Video game medium pushes TV’s boundaries

May 1, 2008

By the time you read these words, I will be a different person. I seriously won’t be surprised if—by the time this column reaches press—the majority of my existence depends solely on the digitally-fabricated cityscape “Liberty City” of Grand Theft Auto IV.

This soon-to-be-megahit video game, which is being released simultaneously on the Xbox 360 and the Playstation 3, will undoubtedly render most of the gaming community “sick” on Tuesday, April 29, its glorious release date.

Back in September, Bungie Studios’ hotly-anticipated shooter Halo 3 broke the all-time sales record for any entertainment release, ever. Generating profits of over $170 million in its first 24 hours, Halo 3 went on to surpass the record-setting opening profits of the latest Harry Potter book and the mega-hyped sequel Spider-Man 3.

And now, on the brink of April 29, industry analysts are predicting that GTA IV may sell more than 9 million copies at launch, far outselling even Halo 3. These numbers speak volumes about the state of media and entertainment in this modern American culture.

Gone are the days of spending time watching set broadcast programming and crappy sitcoms. The idea that video games are only for young people is also quickly disappearing. Sure, violent, complex games like GTA IV and Halo 3 will obviously appeal to the younger crowd going into the future, but the medium of video games is loaded with the potential to eventually entertain every age.

If you still see the $37 billion video game industry as an entertainment realm meant only for pimply teens and basement-dwelling WarCraft nerds, think again. The medium will eventually redefine mass entertainment; rightfully so.

Video games are unlike any other form of entertainment: many contain vast and detailed landscapes ready to be explored. Other games rely on the interest of casual fans and reward them with addictive, easy game play like the puzzle masterpiece “Peggle” (a game so addicting you might as well inject it intravenously).

Guitar Hero and Nintendo Wii have proven to draw in older fans, and game play appeals to the older generations will only increase as the industry broadens.

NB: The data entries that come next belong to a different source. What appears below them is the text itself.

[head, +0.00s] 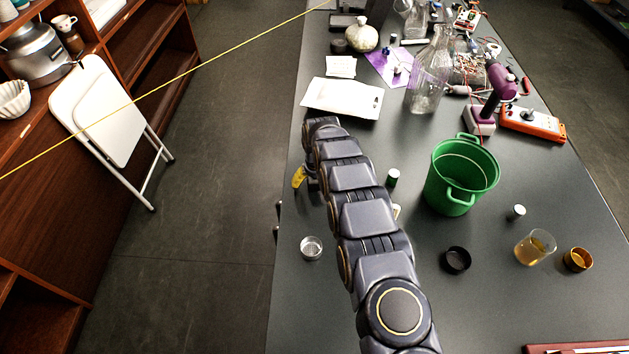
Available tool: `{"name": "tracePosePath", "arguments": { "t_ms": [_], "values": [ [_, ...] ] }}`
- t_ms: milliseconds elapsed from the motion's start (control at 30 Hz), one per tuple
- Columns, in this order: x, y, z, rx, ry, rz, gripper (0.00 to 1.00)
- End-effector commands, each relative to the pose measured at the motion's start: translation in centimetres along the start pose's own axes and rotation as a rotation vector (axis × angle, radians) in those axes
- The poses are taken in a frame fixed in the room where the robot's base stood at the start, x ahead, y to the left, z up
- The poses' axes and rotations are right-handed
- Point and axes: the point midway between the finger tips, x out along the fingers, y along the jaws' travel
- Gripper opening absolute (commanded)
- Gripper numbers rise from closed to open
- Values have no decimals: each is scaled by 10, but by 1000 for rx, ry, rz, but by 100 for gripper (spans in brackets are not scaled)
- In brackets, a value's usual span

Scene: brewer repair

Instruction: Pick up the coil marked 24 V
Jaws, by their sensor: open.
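No 24 V marking is readable, so I cannot tell which thing is that coil. My arm reaches up the table from the bottom. My gripper (311,184) is at its far end, near the table's left edge, mostly hidden by the arm. It is open, with nothing visibly held. A yellow piece (299,177) shows beside it; I cannot tell what it is.
The green bucket (461,178) stands right of my arm. A glass bottle (428,80), purple drill (492,95) and orange meter (533,122) are behind it. A clear cup (311,248), black ring (456,260) and amber beaker (535,247) stand nearer. A yellow line (165,87) crosses the upper left.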

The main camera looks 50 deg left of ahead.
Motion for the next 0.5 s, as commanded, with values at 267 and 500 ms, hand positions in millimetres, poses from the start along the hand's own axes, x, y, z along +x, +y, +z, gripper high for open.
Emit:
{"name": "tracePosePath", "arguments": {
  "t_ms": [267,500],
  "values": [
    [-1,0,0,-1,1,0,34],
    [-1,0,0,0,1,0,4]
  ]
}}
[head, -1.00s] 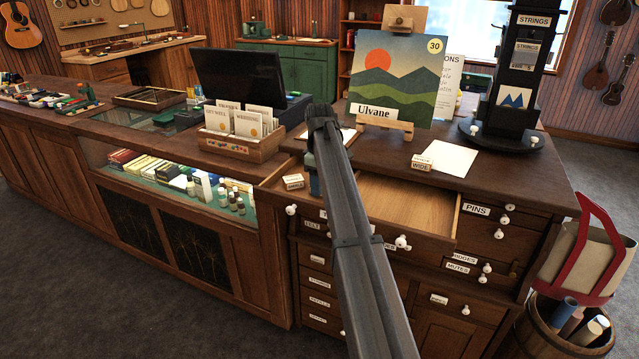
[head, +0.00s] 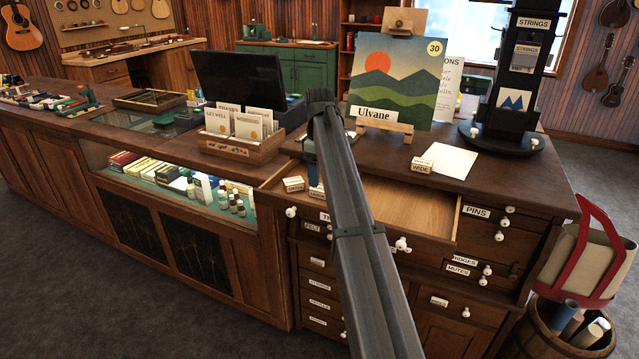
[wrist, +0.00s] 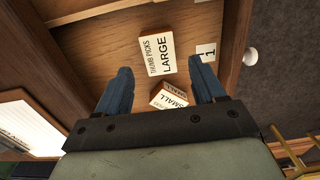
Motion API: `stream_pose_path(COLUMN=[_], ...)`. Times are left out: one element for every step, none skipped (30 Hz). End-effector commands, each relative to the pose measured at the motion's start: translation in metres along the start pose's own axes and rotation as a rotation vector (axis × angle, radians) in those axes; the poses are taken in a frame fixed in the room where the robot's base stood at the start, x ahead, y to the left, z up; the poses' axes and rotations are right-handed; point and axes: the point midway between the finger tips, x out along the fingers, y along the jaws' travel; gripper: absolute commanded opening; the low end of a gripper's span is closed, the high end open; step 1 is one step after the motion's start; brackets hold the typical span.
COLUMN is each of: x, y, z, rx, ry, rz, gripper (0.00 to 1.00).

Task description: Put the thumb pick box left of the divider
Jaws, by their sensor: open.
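The thumb pick box (wrist: 156,50), white-topped with wooden sides and marked "THUMB PICKS LARGE", lies in the open drawer (head: 415,205). It is just beyond my fingertips in the wrist view. A second box marked "SMALL" (wrist: 172,98) sits between and below my fingers, tilted in the picture. My gripper (wrist: 162,84) is open, its two blue fingers apart with nothing clasped. A wooden strip, seemingly the divider (wrist: 95,12), crosses the top of the wrist view. In the head view two small boxes show at the drawer's left end; my arm hides part of the drawer.
A box marked "WIDE" (head: 421,166) and a white sheet (head: 455,161) lie on the counter behind the drawer. A card box (head: 240,150) stands left of it. The picture "Ulvane" (head: 393,85) stands behind. The drawer's right part looks empty.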

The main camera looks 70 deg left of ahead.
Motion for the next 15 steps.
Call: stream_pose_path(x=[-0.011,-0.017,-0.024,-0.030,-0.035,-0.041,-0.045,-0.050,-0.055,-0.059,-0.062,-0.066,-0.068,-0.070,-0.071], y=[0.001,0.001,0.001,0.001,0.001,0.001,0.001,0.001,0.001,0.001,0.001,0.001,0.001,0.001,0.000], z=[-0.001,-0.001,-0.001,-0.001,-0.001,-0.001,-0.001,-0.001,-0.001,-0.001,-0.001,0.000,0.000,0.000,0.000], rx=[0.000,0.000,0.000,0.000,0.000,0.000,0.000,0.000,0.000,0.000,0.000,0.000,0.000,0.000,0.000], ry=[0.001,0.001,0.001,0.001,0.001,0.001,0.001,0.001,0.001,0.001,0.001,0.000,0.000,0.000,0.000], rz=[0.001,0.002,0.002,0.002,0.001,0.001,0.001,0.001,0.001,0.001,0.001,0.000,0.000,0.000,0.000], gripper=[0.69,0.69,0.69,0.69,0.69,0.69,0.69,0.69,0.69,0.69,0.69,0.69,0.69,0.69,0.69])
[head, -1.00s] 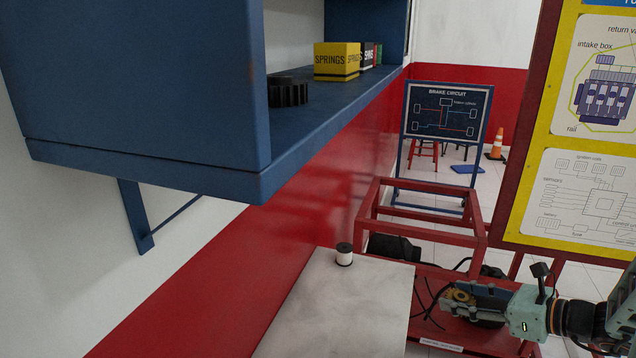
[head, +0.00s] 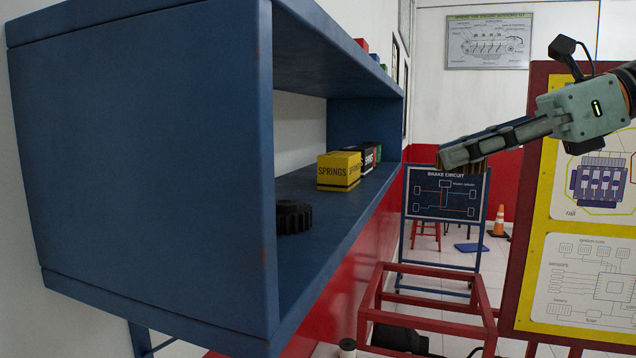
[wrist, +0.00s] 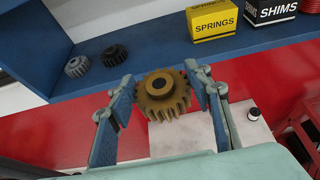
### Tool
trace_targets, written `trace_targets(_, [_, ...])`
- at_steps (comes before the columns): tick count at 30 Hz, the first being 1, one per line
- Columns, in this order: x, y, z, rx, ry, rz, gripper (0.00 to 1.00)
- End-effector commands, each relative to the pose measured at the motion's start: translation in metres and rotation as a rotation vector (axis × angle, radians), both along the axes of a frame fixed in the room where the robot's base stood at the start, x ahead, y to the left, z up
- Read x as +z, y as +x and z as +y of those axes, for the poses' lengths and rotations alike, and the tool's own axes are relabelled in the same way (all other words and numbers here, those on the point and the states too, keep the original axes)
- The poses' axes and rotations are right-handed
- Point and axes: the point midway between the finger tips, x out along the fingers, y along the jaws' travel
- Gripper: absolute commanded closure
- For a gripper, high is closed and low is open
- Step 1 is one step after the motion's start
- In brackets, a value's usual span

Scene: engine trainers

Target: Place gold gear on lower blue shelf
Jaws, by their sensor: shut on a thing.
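My gripper (head: 462,152) is raised at the right in the head view, in front of the shelf opening and apart from it. It is shut on the gold gear (wrist: 163,92), which shows between the two fingers in the wrist view. In the head view the gear (head: 455,156) is a small brown shape at the fingertips. The lower blue shelf (head: 322,205) is at the left in the head view. Its front edge also shows behind the gear in the wrist view (wrist: 155,48).
On the lower shelf stand a black gear (head: 293,217), a grey gear (wrist: 77,67), a yellow SPRINGS box (head: 339,171) and a black SHIMS box (wrist: 270,16). Bare shelf lies between the gears and boxes. A blue side panel (head: 140,170) closes the near end. A yellow poster board (head: 540,250) stands right.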

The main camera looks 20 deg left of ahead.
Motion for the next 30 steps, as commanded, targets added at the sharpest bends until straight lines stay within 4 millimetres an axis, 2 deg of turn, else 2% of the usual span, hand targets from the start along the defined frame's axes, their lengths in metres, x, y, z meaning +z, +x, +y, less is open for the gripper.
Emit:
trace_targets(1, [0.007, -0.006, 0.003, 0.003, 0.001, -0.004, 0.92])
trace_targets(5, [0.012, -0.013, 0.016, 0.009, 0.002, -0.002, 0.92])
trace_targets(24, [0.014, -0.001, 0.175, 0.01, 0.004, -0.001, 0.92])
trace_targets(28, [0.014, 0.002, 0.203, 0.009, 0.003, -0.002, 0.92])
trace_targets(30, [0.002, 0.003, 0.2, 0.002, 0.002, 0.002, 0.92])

No matter what you’re interested in, the video game industry is likely hard at work fulfilling that interest. There are military-type shooters, European racing sims, vast civilization-building strategy games, space exploration sims, Sherlockian mystery/adventure games, story-driven epic roleplaying games and a million others.

Many push the boundaries of complex thought—games like the brain-squeezing Half-Life spin-off “Portal,” prove that video games aren’t always mindless and sloth-inducing. (It’s true Mom and Dad! Video games make your brain more smart!)

Nine million copies of GTA IV will fly off store shelves on Tuesday. If the industry keeps chugging along at this fantastic clip, drawing in new fans left and right, perhaps I can wait in line with my grandparents next time for future installments of GTA.

Well, perhaps they still won’t extract the same sense of maniacal glee from the act of blowing through a police roadblock with a tank and rocket launcher, or gunning down a gang of drug-dealing juicers with an AK-47 and a Molotov cocktail.

Joe Hager is a student at UW-River Falls.